§ REQUIREMENTS
Only the lines from the start of the data through the line containing "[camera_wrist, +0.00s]" should be written out, exactly as they are, with both ends included and the pictures left out.

# TASK INPUTS start

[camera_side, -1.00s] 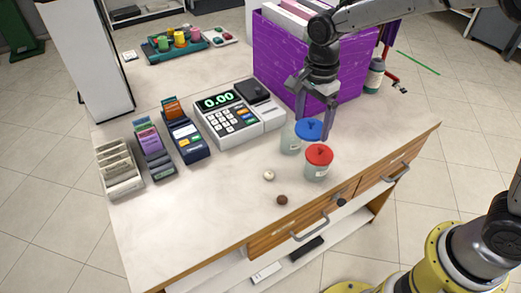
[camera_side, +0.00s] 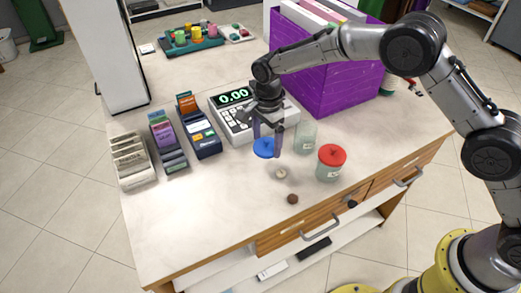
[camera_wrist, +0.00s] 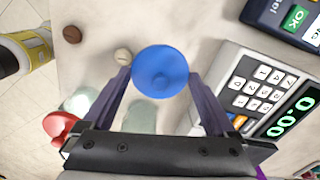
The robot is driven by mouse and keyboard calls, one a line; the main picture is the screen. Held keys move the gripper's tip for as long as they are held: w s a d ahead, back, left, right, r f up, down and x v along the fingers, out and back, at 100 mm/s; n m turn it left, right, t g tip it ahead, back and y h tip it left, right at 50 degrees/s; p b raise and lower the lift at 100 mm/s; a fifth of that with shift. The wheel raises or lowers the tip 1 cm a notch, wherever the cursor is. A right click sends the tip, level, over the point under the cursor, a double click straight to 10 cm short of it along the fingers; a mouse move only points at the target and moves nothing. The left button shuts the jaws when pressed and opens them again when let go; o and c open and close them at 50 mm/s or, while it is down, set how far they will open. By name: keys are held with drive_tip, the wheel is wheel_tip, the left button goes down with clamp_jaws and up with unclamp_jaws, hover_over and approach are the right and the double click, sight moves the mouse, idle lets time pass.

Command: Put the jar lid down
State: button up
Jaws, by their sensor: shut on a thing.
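The blue jar lid (camera_side: 263,149) is held between the fingers of my gripper (camera_side: 268,143), just in front of the cash register. It also shows in the wrist view (camera_wrist: 160,72), between the two fingertips. The lid is over the counter (camera_side: 205,215); I cannot tell whether it touches the surface. An open clear jar (camera_side: 305,137) stands to the right of the lid. A second jar (camera_side: 328,173) with a red lid (camera_side: 332,154) stands further right and nearer the front edge.
A pale round thing (camera_side: 281,174) and a brown one (camera_side: 292,199) lie in front of the lid. The cash register (camera_side: 236,121), card terminal (camera_side: 200,134) and purple box (camera_side: 325,80) stand behind. The counter's front left is clear.

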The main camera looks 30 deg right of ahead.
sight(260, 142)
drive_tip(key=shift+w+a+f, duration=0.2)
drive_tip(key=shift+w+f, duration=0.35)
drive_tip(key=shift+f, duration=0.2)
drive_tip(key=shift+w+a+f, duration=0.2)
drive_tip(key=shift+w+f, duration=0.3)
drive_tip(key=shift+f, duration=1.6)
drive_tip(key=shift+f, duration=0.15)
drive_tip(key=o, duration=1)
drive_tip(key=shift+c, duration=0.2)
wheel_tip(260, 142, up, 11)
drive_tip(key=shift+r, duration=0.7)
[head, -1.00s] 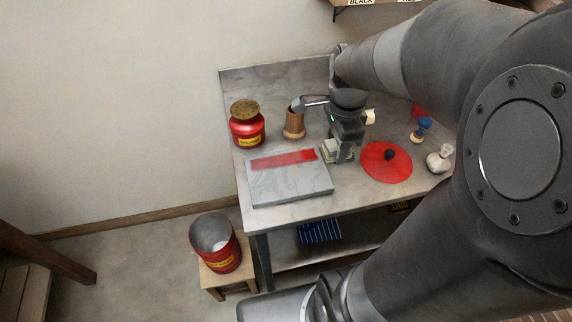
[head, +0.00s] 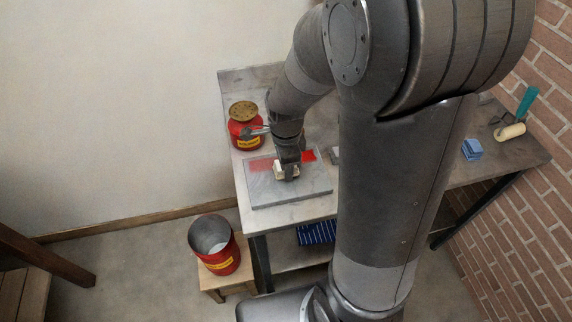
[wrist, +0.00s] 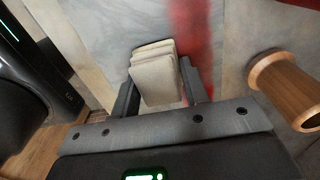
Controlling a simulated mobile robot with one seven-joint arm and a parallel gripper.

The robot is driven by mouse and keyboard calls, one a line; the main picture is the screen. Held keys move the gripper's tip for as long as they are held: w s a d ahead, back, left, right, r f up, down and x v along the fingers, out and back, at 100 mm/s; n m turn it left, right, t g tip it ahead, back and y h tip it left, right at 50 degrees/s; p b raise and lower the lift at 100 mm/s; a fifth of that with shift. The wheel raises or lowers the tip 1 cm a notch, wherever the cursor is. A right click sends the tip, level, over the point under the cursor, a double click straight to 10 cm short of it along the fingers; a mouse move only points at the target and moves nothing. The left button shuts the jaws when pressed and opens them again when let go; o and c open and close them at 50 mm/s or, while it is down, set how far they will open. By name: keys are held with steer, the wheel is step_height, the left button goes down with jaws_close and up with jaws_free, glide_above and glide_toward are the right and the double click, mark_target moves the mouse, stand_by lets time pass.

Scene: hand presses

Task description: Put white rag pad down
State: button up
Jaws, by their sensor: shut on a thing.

# TASK INPUTS end

§ OUTPUT
[camera_side, -1.00s] 
[camera_side, +0.00s] 
[camera_wrist, +0.00s] 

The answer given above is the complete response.